Recorded robot episodes
......
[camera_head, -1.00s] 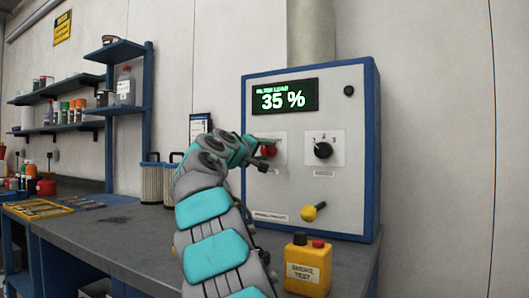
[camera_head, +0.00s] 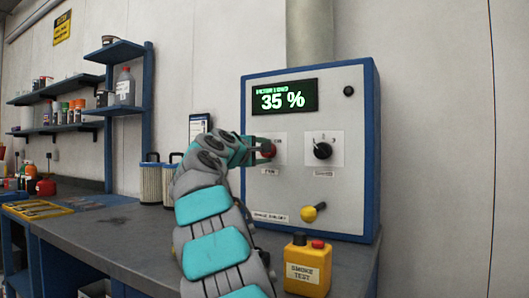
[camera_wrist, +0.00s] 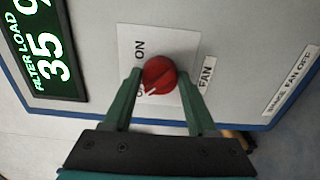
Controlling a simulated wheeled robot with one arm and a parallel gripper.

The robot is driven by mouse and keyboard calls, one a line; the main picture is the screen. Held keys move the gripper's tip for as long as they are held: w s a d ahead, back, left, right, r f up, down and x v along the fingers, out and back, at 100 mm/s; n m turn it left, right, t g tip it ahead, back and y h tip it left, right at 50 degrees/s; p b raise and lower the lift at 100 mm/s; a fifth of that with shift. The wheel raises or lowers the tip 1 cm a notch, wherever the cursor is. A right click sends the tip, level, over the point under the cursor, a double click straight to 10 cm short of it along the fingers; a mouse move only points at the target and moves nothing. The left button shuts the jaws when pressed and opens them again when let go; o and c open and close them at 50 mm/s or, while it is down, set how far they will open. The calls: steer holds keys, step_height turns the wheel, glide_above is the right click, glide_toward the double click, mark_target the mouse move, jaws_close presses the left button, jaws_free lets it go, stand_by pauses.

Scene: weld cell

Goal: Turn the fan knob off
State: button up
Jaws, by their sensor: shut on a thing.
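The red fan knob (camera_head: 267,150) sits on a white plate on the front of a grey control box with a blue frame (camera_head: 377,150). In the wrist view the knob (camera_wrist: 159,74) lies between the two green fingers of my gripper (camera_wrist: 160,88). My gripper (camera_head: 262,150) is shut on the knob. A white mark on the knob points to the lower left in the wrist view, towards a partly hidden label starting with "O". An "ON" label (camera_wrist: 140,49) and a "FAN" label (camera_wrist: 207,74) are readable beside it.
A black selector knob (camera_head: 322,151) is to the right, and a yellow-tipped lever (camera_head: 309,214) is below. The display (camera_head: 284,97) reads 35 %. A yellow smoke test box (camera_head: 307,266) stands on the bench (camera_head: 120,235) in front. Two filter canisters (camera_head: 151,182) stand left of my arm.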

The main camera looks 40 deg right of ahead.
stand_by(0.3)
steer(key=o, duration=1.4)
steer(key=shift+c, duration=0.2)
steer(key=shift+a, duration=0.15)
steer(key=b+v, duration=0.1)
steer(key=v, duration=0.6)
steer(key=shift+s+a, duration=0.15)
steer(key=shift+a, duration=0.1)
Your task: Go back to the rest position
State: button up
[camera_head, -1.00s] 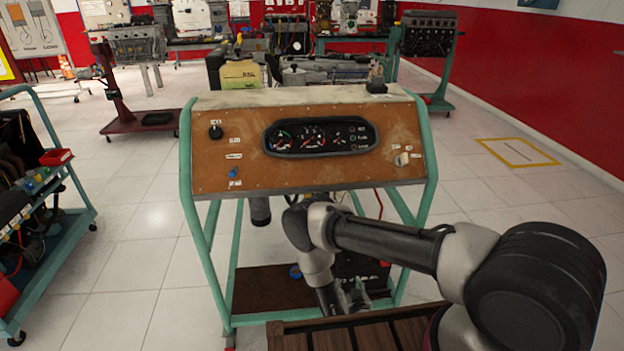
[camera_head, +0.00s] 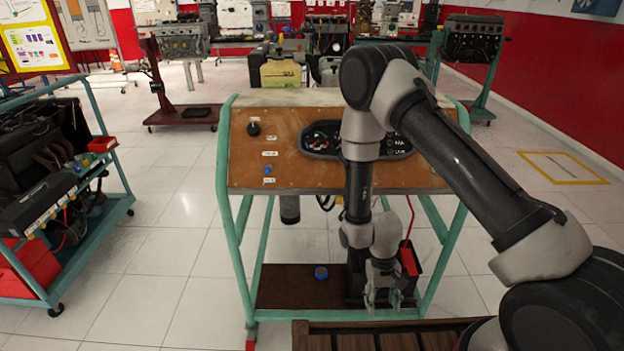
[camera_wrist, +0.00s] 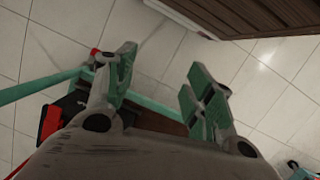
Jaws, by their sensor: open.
......
*SET PROBLEM*.
Omit every picture, then reproduce the rest of the listing exactly.

*REPLY TO THE EXERCISE*.
[camera_head, -1.00s] 
[camera_head, +0.00s] 
[camera_wrist, +0.00s] 
Controlling a simulated wheeled robot with one arm and a parallel gripper.

The robot is driven by mouse and keyboard calls, one a line; the main picture is the screen. Held keys move the gripper's tip for as long as they are held: w s a d ahead, back, left, right, r f up, down and x v along the fingers, out and back, at 100 mm/s; n m turn it left, right, t g tip it ahead, back and y h tip it left, right at 50 degrees/s; p b raise and lower the lift at 100 mm/s; a fifth of that with shift. The wheel raises or lowers the tip 1 cm a notch, wherever the cursor is. A right click sends the tip, level, over the point under the cursor, a double click straight to 10 cm short of it along the fingers; a mouse move only points at the target and moves nothing. The left button shuts the jaws when pressed and opens them again when let go; o and c open and close them at 50 mm/s or, while it is down, set how far they will open. The calls: steer holds keys, step_height turns the wheel, glide_above is the right click, glide_toward the double click, mark_target the mouse move, jaws_close presses the left button, jaws_free lets it go, stand_by pauses.

Scene: weld cell

Goal: Turn the fan knob off
State: button up
Jaws, by their sensor: shut on a thing.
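The red fan knob (camera_head: 267,150) sits on a white plate on the front of a grey control box with a blue frame (camera_head: 377,150). In the wrist view the knob (camera_wrist: 159,74) lies between the two green fingers of my gripper (camera_wrist: 160,88). My gripper (camera_head: 262,150) is shut on the knob. A white mark on the knob points to the lower left in the wrist view, towards a partly hidden label starting with "O". An "ON" label (camera_wrist: 140,49) and a "FAN" label (camera_wrist: 207,74) are readable beside it.
A black selector knob (camera_head: 322,151) is to the right, and a yellow-tipped lever (camera_head: 309,214) is below. The display (camera_head: 284,97) reads 35 %. A yellow smoke test box (camera_head: 307,266) stands on the bench (camera_head: 120,235) in front. Two filter canisters (camera_head: 151,182) stand left of my arm.

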The main camera looks 40 deg right of ahead.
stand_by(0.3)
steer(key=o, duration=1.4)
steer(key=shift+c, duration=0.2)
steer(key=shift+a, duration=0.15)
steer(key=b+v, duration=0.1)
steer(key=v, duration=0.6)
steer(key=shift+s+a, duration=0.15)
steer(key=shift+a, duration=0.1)
Your task: Go back to the rest position
State: button up
[camera_head, -1.00s] 
[camera_head, +0.00s] 
[camera_wrist, +0.00s] 
Jaws, by their sensor: open.

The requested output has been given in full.